Disruptive Strategy To Fabricate Three-Dimensional Ultrawide Interlayer Porous Carbon Framework-Supported Prussian Blue Nanocubes: A Carrier for NiFe-Layered Double-Hydroxide toward Oxygen Evolution

We, for the first time, offer a unique and disruptive strategy to prepare N-doped three-dimensional porous carbon framework-supported well-defined Fe4[Fe(CN)6]3 nanocubes (indicated as PB@N-PCFs). The carbon frameworks hold an ultrawide interlayer spacing of 0.385-0.402 nm for the (002) planes of graphite and ultrahigh graphitization.

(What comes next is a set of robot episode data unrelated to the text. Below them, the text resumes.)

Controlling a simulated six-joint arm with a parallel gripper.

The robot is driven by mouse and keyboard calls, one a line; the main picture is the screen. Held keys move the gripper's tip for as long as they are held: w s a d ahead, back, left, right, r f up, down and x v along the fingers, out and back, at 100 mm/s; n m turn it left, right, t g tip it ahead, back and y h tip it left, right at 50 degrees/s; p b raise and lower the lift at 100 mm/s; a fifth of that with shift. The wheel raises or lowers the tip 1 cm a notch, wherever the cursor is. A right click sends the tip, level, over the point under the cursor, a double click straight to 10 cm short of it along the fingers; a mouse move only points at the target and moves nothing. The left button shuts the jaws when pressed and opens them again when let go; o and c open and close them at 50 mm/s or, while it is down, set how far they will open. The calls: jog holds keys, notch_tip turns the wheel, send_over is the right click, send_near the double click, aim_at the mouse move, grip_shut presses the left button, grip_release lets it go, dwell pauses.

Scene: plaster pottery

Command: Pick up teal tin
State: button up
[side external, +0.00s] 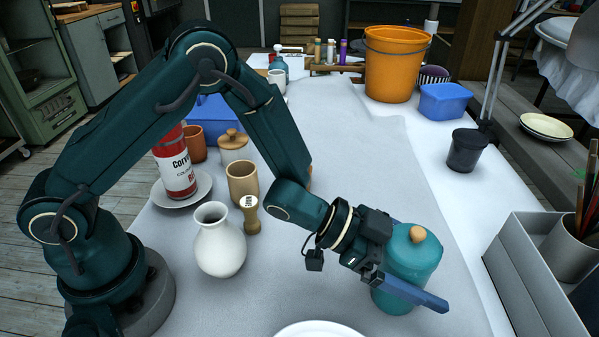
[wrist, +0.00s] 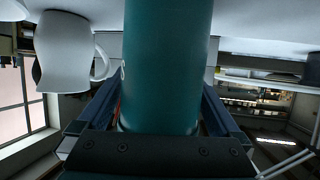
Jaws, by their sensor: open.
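The teal tin (side external: 412,258) stands on the grey cloth near the front right of the table. It has a lid with a round wooden knob. My gripper (side external: 420,268) is open around it, with one finger on the near side and the other on the far side. In the wrist view the tin (wrist: 166,65) fills the middle between the two fingers (wrist: 162,100). I cannot tell whether either finger touches it.
A white vase (side external: 219,242), a wooden stamp (side external: 250,215) and a tan cup (side external: 242,184) stand left of my gripper. A white plate (side external: 318,330) lies at the front edge. A grey box (side external: 535,275) stands to the right. The cloth behind the tin is clear.

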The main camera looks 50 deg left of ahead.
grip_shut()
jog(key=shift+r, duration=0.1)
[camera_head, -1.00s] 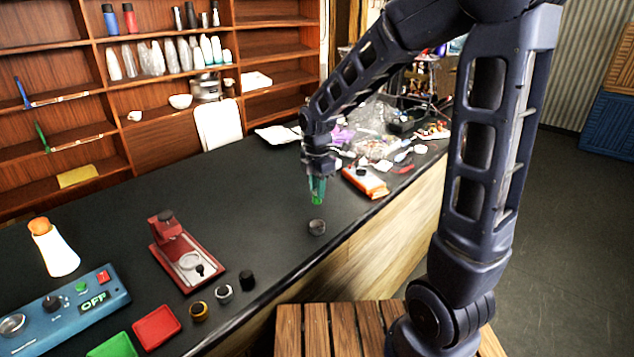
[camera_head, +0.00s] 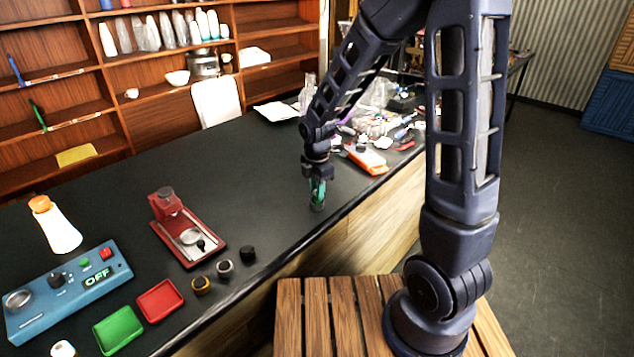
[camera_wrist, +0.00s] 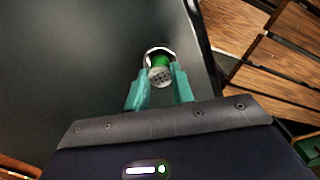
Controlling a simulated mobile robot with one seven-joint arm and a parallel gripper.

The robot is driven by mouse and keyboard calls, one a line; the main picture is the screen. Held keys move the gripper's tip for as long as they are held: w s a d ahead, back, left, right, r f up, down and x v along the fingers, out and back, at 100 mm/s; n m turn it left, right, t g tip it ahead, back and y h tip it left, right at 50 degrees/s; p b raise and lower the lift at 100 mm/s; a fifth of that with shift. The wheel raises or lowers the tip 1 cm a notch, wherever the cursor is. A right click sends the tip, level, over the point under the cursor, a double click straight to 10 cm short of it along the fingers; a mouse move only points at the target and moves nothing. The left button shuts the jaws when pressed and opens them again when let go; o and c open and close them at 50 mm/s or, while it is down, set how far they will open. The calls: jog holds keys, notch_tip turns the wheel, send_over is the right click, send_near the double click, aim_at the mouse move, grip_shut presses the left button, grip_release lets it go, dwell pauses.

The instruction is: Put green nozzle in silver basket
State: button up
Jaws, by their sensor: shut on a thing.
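My gripper (camera_head: 317,184) points down near the front edge of the black counter, its teal fingers shut on the green nozzle. In the wrist view, the green nozzle (camera_wrist: 161,62) shows between the fingertips (camera_wrist: 163,82), with a grey, perforated end facing the camera. The silver basket (camera_head: 317,206) stands on the counter directly below my gripper. Its bright rim (camera_wrist: 158,49) curves around the far side of the nozzle in the wrist view. The fingers hide much of the nozzle in the head view. I cannot tell whether its lower end is inside the basket or just above it.
A red press (camera_head: 184,232) stands to the left, with several small round parts (camera_head: 224,269) in front. A blue control box (camera_head: 68,290) reads OFF. An orange and white item (camera_head: 367,160) and clutter lie behind right. The counter around the basket is clear.

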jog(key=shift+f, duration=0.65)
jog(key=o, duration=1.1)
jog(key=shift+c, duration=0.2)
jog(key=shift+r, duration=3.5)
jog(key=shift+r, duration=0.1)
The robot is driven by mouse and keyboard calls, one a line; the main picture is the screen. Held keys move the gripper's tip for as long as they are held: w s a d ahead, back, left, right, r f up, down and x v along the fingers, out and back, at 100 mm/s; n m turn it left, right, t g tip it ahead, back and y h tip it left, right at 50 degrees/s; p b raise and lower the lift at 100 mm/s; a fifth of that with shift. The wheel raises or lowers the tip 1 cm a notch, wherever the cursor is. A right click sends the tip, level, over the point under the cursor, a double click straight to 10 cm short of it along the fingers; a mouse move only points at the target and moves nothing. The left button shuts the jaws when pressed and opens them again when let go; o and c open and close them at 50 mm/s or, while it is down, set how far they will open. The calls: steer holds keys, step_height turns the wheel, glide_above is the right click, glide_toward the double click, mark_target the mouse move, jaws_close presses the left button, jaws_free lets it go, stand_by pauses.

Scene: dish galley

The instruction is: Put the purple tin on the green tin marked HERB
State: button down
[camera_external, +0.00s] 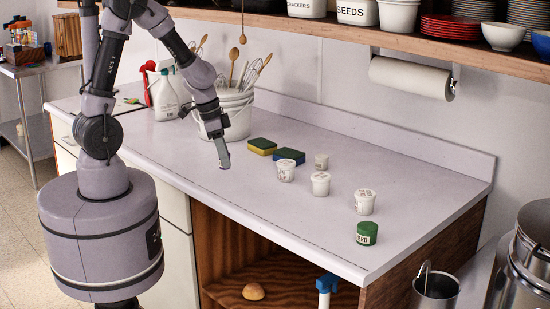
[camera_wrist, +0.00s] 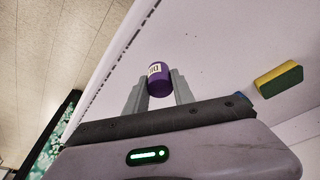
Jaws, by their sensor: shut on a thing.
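The purple tin (camera_wrist: 159,80) with a pale label shows in the wrist view between my two fingers. My gripper (camera_wrist: 160,92) is shut on it. In the external view my gripper (camera_external: 224,160) hangs over the left-middle of the counter, and the purple tin cannot be made out there. The green tin (camera_external: 367,233) stands upright near the counter's front right, well to the right of my gripper. Its label is too small to read. Its top looks clear.
Several white tubs, including a near one (camera_external: 365,202), stand between my gripper and the green tin. Two sponges (camera_external: 262,146) lie behind them. A white utensil bucket (camera_external: 236,105) and spray bottles (camera_external: 165,95) stand at the back left. The counter's front edge is close.

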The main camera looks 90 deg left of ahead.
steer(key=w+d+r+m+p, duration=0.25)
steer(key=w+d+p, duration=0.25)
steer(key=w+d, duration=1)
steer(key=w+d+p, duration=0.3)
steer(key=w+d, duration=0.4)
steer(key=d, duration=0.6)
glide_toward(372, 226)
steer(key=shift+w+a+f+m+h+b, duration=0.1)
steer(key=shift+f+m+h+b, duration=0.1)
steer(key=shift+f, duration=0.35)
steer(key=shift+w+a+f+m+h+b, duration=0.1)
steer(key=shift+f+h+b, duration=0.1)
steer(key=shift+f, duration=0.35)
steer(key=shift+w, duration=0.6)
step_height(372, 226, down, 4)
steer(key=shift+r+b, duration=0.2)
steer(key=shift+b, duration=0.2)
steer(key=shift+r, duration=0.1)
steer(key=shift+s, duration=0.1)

Furthermore, PB@N-PCFs are used as a carrier to grow NiFe-layered-double-hydroxide nanosheet arrays (denoted as NiFe-LDH/PB@N-PCFs) in situ, where the interlayer spacing for the (002) planes of graphite can be expanded as high as 0.457 nm in the carbon frameworks. Moreover, NiFe-LDH/PB@N-PCFs shows excellent electrocatalytic performance toward oxygen evolution in terms of activity, kinetics, and durability, elegantly rivaling the state-of-the-art RuO2. More profoundly, after 3000 cycle cyclic voltammetry scans, NiFe-LDH/PB@N-PCFs still display far more desirable activity with respect to initial NiFe-LDH/PB@N-PCFs. We believe that the PB@N-PCFs and PB@N-PCFs-based composites with ultrahighly graphitized and large interlayer spacing N-PCFs can find more places in electrochemistry-related applications such as Na/K-ion batteries, electrocatalysis, and electrochemical sensors.